**Stated exercise**
Count the lines that include the string "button", and give only that number.

## Start Collected data

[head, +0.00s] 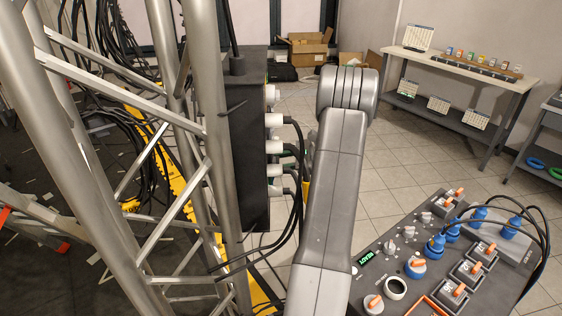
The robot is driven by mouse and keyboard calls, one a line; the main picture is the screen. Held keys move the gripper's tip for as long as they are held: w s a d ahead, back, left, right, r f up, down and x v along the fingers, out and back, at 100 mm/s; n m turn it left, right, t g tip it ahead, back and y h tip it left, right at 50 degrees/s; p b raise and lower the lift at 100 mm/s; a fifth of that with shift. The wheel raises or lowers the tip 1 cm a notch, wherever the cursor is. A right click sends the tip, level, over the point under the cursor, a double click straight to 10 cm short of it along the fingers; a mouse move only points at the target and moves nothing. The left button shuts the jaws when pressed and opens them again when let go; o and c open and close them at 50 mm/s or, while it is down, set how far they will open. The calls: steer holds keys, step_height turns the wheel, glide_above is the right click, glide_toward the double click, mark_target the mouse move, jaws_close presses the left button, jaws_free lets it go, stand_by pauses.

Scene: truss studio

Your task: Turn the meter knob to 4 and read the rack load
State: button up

## End Collected data

**Output for this exercise**
2